— start Input for this task —

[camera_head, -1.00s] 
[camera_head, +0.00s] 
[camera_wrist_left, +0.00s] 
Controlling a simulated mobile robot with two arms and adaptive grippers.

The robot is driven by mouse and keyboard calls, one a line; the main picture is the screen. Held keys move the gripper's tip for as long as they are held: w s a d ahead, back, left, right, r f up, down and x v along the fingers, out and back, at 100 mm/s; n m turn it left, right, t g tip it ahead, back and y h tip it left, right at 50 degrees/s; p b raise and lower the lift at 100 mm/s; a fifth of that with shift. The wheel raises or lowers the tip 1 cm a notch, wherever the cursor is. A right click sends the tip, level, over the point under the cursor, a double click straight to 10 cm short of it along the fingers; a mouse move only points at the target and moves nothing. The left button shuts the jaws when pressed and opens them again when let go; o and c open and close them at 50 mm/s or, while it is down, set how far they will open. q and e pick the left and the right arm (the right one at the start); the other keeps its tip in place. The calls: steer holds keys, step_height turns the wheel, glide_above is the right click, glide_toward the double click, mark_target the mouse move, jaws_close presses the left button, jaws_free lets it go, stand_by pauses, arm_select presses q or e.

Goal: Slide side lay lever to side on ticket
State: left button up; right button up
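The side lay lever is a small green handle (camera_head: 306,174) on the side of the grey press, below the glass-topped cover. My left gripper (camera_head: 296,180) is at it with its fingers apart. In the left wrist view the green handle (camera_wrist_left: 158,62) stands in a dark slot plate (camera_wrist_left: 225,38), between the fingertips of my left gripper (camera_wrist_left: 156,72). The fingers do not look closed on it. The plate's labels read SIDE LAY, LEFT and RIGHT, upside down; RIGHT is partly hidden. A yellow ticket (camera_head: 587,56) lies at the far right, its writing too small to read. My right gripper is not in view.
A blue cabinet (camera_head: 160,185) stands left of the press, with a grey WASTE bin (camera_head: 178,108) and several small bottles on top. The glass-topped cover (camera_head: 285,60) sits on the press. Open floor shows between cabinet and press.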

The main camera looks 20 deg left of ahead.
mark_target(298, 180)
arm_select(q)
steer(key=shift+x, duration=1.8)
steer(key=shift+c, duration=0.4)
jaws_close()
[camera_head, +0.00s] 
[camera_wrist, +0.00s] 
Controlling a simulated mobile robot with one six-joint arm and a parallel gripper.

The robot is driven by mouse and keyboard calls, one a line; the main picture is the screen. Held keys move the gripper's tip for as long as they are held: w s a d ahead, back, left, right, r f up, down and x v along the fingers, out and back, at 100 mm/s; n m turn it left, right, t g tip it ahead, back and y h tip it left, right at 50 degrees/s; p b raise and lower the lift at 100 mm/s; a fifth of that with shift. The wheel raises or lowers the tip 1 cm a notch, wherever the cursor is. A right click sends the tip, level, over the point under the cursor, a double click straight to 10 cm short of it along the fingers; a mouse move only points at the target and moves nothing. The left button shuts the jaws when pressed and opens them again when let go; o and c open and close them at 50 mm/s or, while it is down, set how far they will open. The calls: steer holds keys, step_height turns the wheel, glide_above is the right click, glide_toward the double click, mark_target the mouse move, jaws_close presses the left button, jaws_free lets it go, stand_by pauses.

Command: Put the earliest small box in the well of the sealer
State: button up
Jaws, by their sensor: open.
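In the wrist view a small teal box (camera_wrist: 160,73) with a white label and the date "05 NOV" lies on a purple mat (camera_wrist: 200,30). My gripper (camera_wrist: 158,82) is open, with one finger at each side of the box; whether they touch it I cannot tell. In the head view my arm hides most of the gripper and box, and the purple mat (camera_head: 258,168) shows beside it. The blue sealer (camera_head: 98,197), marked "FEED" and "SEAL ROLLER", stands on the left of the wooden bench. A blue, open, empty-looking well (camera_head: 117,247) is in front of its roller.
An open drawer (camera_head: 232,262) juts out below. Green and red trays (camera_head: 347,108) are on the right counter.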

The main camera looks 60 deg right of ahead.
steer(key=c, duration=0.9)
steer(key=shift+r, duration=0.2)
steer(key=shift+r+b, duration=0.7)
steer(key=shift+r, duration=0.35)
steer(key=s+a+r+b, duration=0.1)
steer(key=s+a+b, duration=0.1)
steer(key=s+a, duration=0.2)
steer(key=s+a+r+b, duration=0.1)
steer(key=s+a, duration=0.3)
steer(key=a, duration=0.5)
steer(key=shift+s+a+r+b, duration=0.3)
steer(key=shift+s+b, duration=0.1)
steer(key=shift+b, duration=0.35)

— end Input for this task —

● Written request:
Repeat every line of the material exactly as given.

● Task response:
[camera_head, -1.00s] 
[camera_head, +0.00s] 
[camera_wrist_left, +0.00s] 
Controlling a simulated mobile robot with two arms and adaptive grippers.

The robot is driven by mouse and keyboard calls, one a line; the main picture is the screen. Held keys move the gripper's tip for as long as they are held: w s a d ahead, back, left, right, r f up, down and x v along the fingers, out and back, at 100 mm/s; n m turn it left, right, t g tip it ahead, back and y h tip it left, right at 50 degrees/s; p b raise and lower the lift at 100 mm/s; a fifth of that with shift. The wheel raises or lowers the tip 1 cm a notch, wherever the cursor is. A right click sends the tip, level, over the point under the cursor, a double click straight to 10 cm short of it along the fingers; a mouse move only points at the target and moves nothing. The left button shuts the jaws when pressed and opens them again when let go; o and c open and close them at 50 mm/s or, while it is down, set how far they will open. q and e pick the left and the right arm (the right one at the start); the other keeps its tip in place. The calls: steer holds keys, step_height turns the wheel, glide_above is the right click, glide_toward the double click, mark_target the mouse move, jaws_close presses the left button, jaws_free lets it go, stand_by pauses, arm_select presses q or e.

Goal: Slide side lay lever to side on ticket
State: left button up; right button up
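The side lay lever is a small green handle (camera_head: 306,174) on the side of the grey press, below the glass-topped cover. My left gripper (camera_head: 296,180) is at it with its fingers apart. In the left wrist view the green handle (camera_wrist_left: 158,62) stands in a dark slot plate (camera_wrist_left: 225,38), between the fingertips of my left gripper (camera_wrist_left: 156,72). The fingers do not look closed on it. The plate's labels read SIDE LAY, LEFT and RIGHT, upside down; RIGHT is partly hidden. A yellow ticket (camera_head: 587,56) lies at the far right, its writing too small to read. My right gripper is not in view.
A blue cabinet (camera_head: 160,185) stands left of the press, with a grey WASTE bin (camera_head: 178,108) and several small bottles on top. The glass-topped cover (camera_head: 285,60) sits on the press. Open floor shows between cabinet and press.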

The main camera looks 20 deg left of ahead.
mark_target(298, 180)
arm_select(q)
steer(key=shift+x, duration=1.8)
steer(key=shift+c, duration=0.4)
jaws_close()
[camera_head, +0.00s] 
[camera_wrist, +0.00s] 
Controlling a simulated mobile robot with one six-joint arm and a parallel gripper.

The robot is driven by mouse and keyboard calls, one a line; the main picture is the screen. Held keys move the gripper's tip for as long as they are held: w s a d ahead, back, left, right, r f up, down and x v along the fingers, out and back, at 100 mm/s; n m turn it left, right, t g tip it ahead, back and y h tip it left, right at 50 degrees/s; p b raise and lower the lift at 100 mm/s; a fifth of that with shift. The wheel raises or lowers the tip 1 cm a notch, wherever the cursor is. A right click sends the tip, level, over the point under the cursor, a double click straight to 10 cm short of it along the fingers; a mouse move only points at the target and moves nothing. The left button shuts the jaws when pressed and opens them again when let go; o and c open and close them at 50 mm/s or, while it is down, set how far they will open. The calls: steer holds keys, step_height turns the wheel, glide_above is the right click, glide_toward the double click, mark_target the mouse move, jaws_close presses the left button, jaws_free lets it go, stand_by pauses.

Command: Put the earliest small box in the well of the sealer
State: button up
Jaws, by their sensor: open.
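In the wrist view a small teal box (camera_wrist: 160,73) with a white label and the date "05 NOV" lies on a purple mat (camera_wrist: 200,30). My gripper (camera_wrist: 158,82) is open, with one finger at each side of the box; whether they touch it I cannot tell. In the head view my arm hides most of the gripper and box, and the purple mat (camera_head: 258,168) shows beside it. The blue sealer (camera_head: 98,197), marked "FEED" and "SEAL ROLLER", stands on the left of the wooden bench. A blue, open, empty-looking well (camera_head: 117,247) is in front of its roller.
An open drawer (camera_head: 232,262) juts out below. Green and red trays (camera_head: 347,108) are on the right counter.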

The main camera looks 60 deg right of ahead.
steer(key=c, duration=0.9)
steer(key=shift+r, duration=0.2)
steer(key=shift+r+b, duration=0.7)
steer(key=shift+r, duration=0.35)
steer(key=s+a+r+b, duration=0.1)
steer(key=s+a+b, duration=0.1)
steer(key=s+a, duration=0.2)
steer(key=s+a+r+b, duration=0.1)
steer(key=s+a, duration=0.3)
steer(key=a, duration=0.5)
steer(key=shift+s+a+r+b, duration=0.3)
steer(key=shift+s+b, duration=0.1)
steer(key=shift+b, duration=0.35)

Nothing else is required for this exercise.